-- start --

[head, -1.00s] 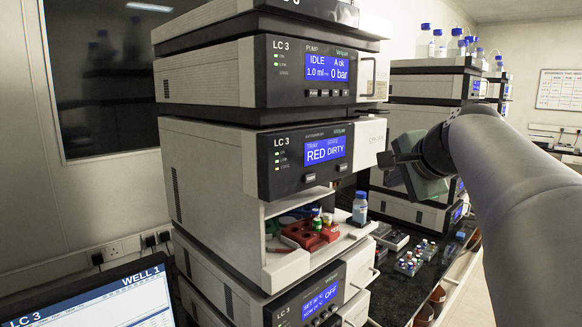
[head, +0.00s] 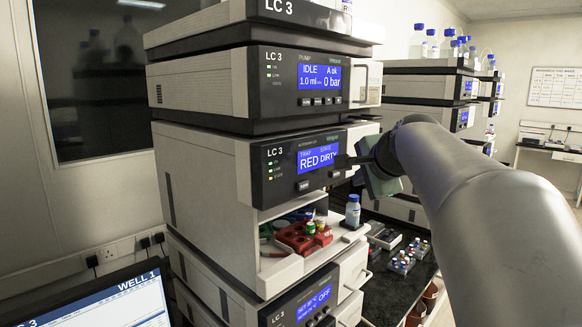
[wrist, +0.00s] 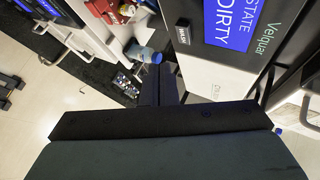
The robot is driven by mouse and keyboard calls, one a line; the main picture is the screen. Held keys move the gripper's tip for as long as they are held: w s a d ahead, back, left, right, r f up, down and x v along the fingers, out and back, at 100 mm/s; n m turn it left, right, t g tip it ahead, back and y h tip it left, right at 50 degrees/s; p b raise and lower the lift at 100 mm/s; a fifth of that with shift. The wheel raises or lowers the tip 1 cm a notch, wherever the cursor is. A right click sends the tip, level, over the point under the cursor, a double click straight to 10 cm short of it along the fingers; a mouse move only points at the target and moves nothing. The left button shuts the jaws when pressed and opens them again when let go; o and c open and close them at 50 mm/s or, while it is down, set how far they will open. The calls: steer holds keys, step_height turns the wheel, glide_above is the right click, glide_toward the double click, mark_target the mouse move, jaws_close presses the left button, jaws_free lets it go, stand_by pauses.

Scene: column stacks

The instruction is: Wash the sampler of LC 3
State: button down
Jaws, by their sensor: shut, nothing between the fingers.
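The sampler of LC 3 (head: 262,172) is the middle module of the stack, with a blue display (head: 318,157) reading RED and DIRTY. Its lower bay is open in front. My gripper (head: 343,162) is shut and empty, its tips close to the right part of the sampler's panel; I cannot tell whether they touch. In the wrist view the shut fingers (wrist: 158,82) point at the panel's lower edge. A button marked WASH (wrist: 182,34) shows there, a little beyond and right of the fingertips, below the STATE DIRTY display (wrist: 230,22).
A red tray (head: 297,238) with vials sits in the open bay. A blue-capped bottle (head: 352,211) stands at the bay's right. The pump (head: 262,85) reading IDLE is above. Vial racks (head: 402,258) lie on the dark bench. A monitor (head: 105,300) stands at front left.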

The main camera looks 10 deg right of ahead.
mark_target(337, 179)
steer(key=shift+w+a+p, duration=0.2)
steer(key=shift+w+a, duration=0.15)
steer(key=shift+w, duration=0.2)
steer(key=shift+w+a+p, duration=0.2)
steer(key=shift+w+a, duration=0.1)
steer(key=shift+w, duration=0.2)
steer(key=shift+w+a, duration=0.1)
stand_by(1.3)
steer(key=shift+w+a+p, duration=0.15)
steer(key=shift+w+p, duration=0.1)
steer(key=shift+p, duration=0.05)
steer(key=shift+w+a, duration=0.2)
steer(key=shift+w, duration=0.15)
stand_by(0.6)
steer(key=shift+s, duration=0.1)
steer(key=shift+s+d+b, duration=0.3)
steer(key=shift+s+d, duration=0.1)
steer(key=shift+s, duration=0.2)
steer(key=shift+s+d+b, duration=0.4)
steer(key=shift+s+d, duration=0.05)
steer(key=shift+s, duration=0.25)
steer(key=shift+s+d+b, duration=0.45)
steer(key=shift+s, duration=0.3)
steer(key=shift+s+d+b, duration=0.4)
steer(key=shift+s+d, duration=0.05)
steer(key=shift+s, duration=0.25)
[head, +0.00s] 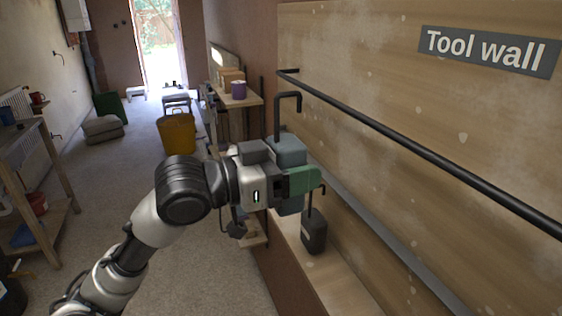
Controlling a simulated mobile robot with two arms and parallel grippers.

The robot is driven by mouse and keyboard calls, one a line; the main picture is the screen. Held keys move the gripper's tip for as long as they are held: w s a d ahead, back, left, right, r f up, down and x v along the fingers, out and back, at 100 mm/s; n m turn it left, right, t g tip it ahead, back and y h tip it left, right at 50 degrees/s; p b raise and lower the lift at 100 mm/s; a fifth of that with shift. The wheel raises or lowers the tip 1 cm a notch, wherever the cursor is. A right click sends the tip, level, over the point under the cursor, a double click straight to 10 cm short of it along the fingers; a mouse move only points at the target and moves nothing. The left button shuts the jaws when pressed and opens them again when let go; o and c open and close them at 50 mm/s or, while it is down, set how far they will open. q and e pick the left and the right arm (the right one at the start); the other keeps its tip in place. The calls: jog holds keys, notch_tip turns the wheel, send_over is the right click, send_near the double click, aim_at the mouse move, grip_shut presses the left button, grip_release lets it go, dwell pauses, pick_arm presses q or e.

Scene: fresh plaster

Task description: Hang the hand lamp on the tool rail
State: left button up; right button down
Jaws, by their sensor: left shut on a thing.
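The hand lamp (287,148) is a blue-grey block with a black hook rising from its top. My left gripper (300,181), with green finger pads, is shut on its body and holds it upright above the ledge. My gripper hides part of the lamp's middle. The tool rail (420,150) is a black bar along the wooden wall under the "Tool wall" sign. The hook's top shows just below the rail's far end, apart from the bar in the picture; the gap in depth is hard to tell. My right gripper is not in view.
A dark block with its own hook (313,231) stands on the wooden ledge (345,285) below the lamp. A workbench (238,98) with boxes and a purple tin is beyond. A yellow bucket (177,134) stands on the floor. The rail's near stretch looks empty.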

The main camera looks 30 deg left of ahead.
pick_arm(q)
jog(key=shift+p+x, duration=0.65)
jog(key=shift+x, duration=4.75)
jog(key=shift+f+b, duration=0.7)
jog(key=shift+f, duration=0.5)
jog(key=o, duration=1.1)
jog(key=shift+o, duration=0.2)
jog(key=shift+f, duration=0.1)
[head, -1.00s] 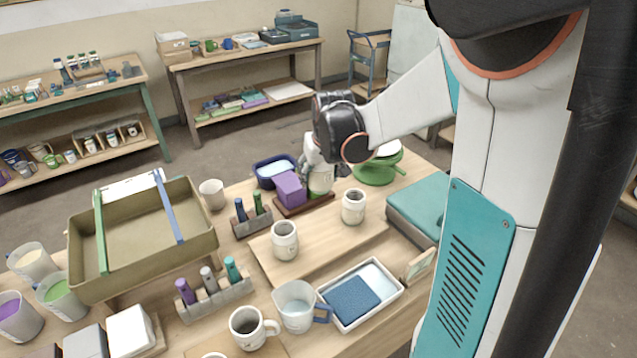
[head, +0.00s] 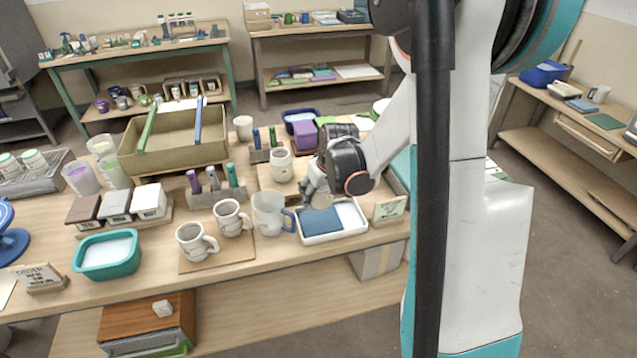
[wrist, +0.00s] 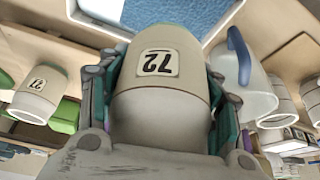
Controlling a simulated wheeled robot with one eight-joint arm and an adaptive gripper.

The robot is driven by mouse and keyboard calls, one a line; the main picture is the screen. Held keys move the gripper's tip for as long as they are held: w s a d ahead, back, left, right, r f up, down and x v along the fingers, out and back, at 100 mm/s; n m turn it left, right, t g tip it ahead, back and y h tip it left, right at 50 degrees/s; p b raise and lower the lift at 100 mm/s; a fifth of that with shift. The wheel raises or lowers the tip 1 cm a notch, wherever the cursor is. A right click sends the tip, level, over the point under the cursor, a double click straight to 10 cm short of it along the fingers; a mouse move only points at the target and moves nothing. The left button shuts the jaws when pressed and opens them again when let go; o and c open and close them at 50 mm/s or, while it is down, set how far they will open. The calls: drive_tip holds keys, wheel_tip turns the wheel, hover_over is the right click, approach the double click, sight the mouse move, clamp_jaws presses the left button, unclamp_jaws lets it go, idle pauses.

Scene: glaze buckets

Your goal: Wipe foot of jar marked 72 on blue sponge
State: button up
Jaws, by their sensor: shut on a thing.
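The jar marked 72 (wrist: 160,75) is between my gripper's (wrist: 158,100) fingers in the wrist view, its label upside down and its foot toward the top. My gripper is shut on it. In the head view my gripper (head: 315,188) is just above and behind the blue sponge (head: 320,222). The jar there is mostly hidden by the gripper. The sponge lies in the left part of a white tray (head: 335,238). It also shows beyond the jar's foot in the wrist view (wrist: 175,15). I cannot tell whether the foot touches it.
A clear pitcher with a blue handle (head: 268,213) stands just left of the tray, with mugs (head: 233,217) beyond. A small sign (head: 390,208) stands to its right. Another jar (head: 281,165) stands behind. A jar marked 27 (wrist: 40,95) shows in the wrist view.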

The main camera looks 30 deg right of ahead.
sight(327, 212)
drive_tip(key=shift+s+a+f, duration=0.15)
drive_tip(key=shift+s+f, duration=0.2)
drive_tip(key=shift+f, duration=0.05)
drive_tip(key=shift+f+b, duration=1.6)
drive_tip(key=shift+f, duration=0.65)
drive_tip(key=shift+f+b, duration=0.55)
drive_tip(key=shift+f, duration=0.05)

-- end --

# [Exercise details]
Retype the whole listing exactly and leave the pictures out.

# [Final answer]
[head, -1.00s] 
[head, +0.00s] 
[wrist, +0.00s] 
The robot is driven by mouse and keyboard calls, one a line; the main picture is the screen. Held keys move the gripper's tip for as long as they are held: w s a d ahead, back, left, right, r f up, down and x v along the fingers, out and back, at 100 mm/s; n m turn it left, right, t g tip it ahead, back and y h tip it left, right at 50 degrees/s; p b raise and lower the lift at 100 mm/s; a fifth of that with shift. The wheel raises or lowers the tip 1 cm a notch, wherever the cursor is. A right click sends the tip, level, over the point under the cursor, a double click straight to 10 cm short of it along the fingers; a mouse move only points at the target and moves nothing. The left button shuts the jaws when pressed and opens them again when let go; o and c open and close them at 50 mm/s or, while it is down, set how far they will open. The calls: steer holds keys, step_height turns the wheel, glide_above is the right click, glide_toward the double click, mark_target the mouse move, jaws_close presses the left button, jaws_free lets it go, stand_by pauses.

Scene: column stacks

The instruction is: Wash the sampler of LC 3
State: button down
Jaws, by their sensor: shut, nothing between the fingers.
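The sampler of LC 3 (head: 262,172) is the middle module of the stack, with a blue display (head: 318,157) reading RED and DIRTY. Its lower bay is open in front. My gripper (head: 343,162) is shut and empty, its tips close to the right part of the sampler's panel; I cannot tell whether they touch. In the wrist view the shut fingers (wrist: 158,82) point at the panel's lower edge. A button marked WASH (wrist: 182,34) shows there, a little beyond and right of the fingertips, below the STATE DIRTY display (wrist: 230,22).
A red tray (head: 297,238) with vials sits in the open bay. A blue-capped bottle (head: 352,211) stands at the bay's right. The pump (head: 262,85) reading IDLE is above. Vial racks (head: 402,258) lie on the dark bench. A monitor (head: 105,300) stands at front left.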

The main camera looks 10 deg right of ahead.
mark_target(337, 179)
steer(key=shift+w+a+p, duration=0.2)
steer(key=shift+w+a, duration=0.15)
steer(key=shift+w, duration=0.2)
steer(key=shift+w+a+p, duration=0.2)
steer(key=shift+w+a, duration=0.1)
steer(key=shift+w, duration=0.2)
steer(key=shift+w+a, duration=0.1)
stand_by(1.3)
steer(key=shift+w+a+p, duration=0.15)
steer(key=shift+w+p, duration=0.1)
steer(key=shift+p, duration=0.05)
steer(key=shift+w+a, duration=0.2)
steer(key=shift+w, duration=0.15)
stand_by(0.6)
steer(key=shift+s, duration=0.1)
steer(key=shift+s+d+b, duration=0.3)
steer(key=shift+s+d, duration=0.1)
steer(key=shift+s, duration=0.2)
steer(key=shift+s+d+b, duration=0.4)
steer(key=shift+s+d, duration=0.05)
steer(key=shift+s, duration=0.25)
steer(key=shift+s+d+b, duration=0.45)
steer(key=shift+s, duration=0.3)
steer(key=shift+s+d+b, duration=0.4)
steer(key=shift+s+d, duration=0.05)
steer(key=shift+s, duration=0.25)
[head, +0.00s] 
Controlling a simulated mobile robot with two arms and parallel grippers.

The robot is driven by mouse and keyboard calls, one a line; the main picture is the screen. Held keys move the gripper's tip for as long as they are held: w s a d ahead, back, left, right, r f up, down and x v along the fingers, out and back, at 100 mm/s; n m turn it left, right, t g tip it ahead, back and y h tip it left, right at 50 degrees/s; p b raise and lower the lift at 100 mm/s; a fifth of that with shift. The wheel raises or lowers the tip 1 cm a notch, wherever the cursor is. A right click sends the tip, level, over the point under the cursor, a double click straight to 10 cm short of it along the fingers; a mouse move only points at the target and moves nothing. The left button shuts the jaws when pressed and opens them again when let go; o and c open and close them at 50 mm/s or, while it is down, set how far they will open. q and e pick the left and the right arm (the right one at the start); the other keeps its tip in place. The calls: jog holds keys, notch_tip turns the wheel, send_over is the right click, send_near the double click, aim_at the mouse move, grip_shut presses the left button, grip_release lets it go, dwell pauses, pick_arm presses q or e.

Scene: fresh plaster

Task description: Hang the hand lamp on the tool rail
State: left button up; right button down
Jaws, by their sensor: left shut on a thing.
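The hand lamp (287,148) is a blue-grey block with a black hook rising from its top. My left gripper (300,181), with green finger pads, is shut on its body and holds it upright above the ledge. My gripper hides part of the lamp's middle. The tool rail (420,150) is a black bar along the wooden wall under the "Tool wall" sign. The hook's top shows just below the rail's far end, apart from the bar in the picture; the gap in depth is hard to tell. My right gripper is not in view.
A dark block with its own hook (313,231) stands on the wooden ledge (345,285) below the lamp. A workbench (238,98) with boxes and a purple tin is beyond. A yellow bucket (177,134) stands on the floor. The rail's near stretch looks empty.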

The main camera looks 30 deg left of ahead.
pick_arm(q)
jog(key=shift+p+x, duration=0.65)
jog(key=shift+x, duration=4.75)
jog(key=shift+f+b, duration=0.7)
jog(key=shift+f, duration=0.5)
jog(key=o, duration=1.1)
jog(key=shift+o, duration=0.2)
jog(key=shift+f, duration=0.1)
[head, -1.00s] 
[head, +0.00s] 
[wrist, +0.00s] 
Controlling a simulated wheeled robot with one eight-joint arm and an adaptive gripper.

The robot is driven by mouse and keyboard calls, one a line; the main picture is the screen. Held keys move the gripper's tip for as long as they are held: w s a d ahead, back, left, right, r f up, down and x v along the fingers, out and back, at 100 mm/s; n m turn it left, right, t g tip it ahead, back and y h tip it left, right at 50 degrees/s; p b raise and lower the lift at 100 mm/s; a fifth of that with shift. The wheel raises or lowers the tip 1 cm a notch, wherever the cursor is. A right click sends the tip, level, over the point under the cursor, a double click straight to 10 cm short of it along the fingers; a mouse move only points at the target and moves nothing. The left button shuts the jaws when pressed and opens them again when let go; o and c open and close them at 50 mm/s or, while it is down, set how far they will open. The calls: drive_tip holds keys, wheel_tip turns the wheel, hover_over is the right click, approach the double click, sight the mouse move, clamp_jaws presses the left button, unclamp_jaws lets it go, idle pauses.

Scene: glaze buckets

Your goal: Wipe foot of jar marked 72 on blue sponge
State: button up
Jaws, by their sensor: shut on a thing.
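The jar marked 72 (wrist: 160,75) is between my gripper's (wrist: 158,100) fingers in the wrist view, its label upside down and its foot toward the top. My gripper is shut on it. In the head view my gripper (head: 315,188) is just above and behind the blue sponge (head: 320,222). The jar there is mostly hidden by the gripper. The sponge lies in the left part of a white tray (head: 335,238). It also shows beyond the jar's foot in the wrist view (wrist: 175,15). I cannot tell whether the foot touches it.
A clear pitcher with a blue handle (head: 268,213) stands just left of the tray, with mugs (head: 233,217) beyond. A small sign (head: 390,208) stands to its right. Another jar (head: 281,165) stands behind. A jar marked 27 (wrist: 40,95) shows in the wrist view.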

The main camera looks 30 deg right of ahead.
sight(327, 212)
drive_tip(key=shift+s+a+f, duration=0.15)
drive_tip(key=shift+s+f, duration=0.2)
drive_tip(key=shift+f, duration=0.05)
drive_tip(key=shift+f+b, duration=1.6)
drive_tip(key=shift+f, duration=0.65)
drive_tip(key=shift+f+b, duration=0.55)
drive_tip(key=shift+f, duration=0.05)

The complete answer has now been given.